The will is one of the most contentious and confusing procedures in civil law. There are several blind spots for all parties involved that can lead to errors or issues, further complicating the inheritance process. Therefore, we have selected the 5 most common mistakes in processing a will and the best practices to avoid them.
Hiring a Specialist Lawyer in Inheritance Matters
Although it’s possible to consult with lawyers from other specializations, it is highly recommended to contact a lawyer specialized in succession law when managing the formalities after a person’s death.
According to UNIR, succession law “is a part of private law that defines how and to whom the rights, obligations, and assets of a person are transferred upon their death.”
Moreover, there are legislative particularities in Autonomous Communities that take precedence over what is stipulated in the Civil Code, which a specialist in this field is more likely to be aware of.
Detailing the Inheritance Thoroughly
Besides issues related to the drafting of the will, which can lead to the document’s nullity, a common conflict is the lack of meticulousness in distributing items.
Although the possessions at the end of a life may be countless, it is advisable to be as detailed as possible regarding the inheritance. Sentimental items, which might lack economic value, are often overlooked by the owner when drafting the will. However, these items often cause the most conflicts due to the emotional attachment of the heirs.
For this reason, it is recommended to be particularly thorough with sentimental items.
Not Reviewing the Will
Even if we have an initial document, over the course of our lives, people may come and go that alter our final wishes. Therefore, it is advisable to review and amend the will in the event of major changes (new births, adoptions, divorces, etc.).
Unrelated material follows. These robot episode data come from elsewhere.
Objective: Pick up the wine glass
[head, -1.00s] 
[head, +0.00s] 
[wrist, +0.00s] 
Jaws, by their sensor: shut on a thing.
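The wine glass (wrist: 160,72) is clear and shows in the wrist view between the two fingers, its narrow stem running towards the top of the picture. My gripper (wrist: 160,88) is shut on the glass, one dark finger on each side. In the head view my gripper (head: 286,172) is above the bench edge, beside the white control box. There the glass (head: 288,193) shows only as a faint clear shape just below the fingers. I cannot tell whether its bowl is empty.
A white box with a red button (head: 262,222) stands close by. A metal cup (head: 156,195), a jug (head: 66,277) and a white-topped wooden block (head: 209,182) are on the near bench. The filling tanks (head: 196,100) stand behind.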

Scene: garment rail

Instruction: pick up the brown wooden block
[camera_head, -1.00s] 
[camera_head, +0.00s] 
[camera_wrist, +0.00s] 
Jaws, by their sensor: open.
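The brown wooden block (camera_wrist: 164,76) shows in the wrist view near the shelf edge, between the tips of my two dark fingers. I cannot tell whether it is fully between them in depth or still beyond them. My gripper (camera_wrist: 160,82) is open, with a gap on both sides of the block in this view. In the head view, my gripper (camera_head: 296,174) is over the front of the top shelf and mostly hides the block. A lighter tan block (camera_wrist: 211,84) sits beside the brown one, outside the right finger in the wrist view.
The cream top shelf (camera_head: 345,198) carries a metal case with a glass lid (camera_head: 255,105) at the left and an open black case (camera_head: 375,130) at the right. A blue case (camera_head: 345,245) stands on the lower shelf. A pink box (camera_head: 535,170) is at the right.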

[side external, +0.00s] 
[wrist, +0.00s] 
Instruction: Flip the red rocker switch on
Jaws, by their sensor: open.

The law allows us to make a will as many times as we wish, whether through a partial modification or by creating a new will that replaces the previous one. In any case, only the last will is valid, which will be sent to the Register of Last Wills and Testaments.
Having Only One Executor
The executor is an ‘administrator’ chosen by the deceased to carry out the provisions of the will, though this role is voluntary.
Article 892 of the Civil Code states that one or several executors can be appointed. However, having multiple executors can be problematic when clarifying ambiguous aspects of the will, so it is more convenient to designate a single executor.
How to Access the Document
Although it is possible to modify and revoke the will as many times as desired, only the last document will be valid, which will be sent to the Register of Last Wills and Testaments.
Heirs can request the Certificate of Last Wishes to ascertain where the latest will was granted and obtain an authorized copy of it.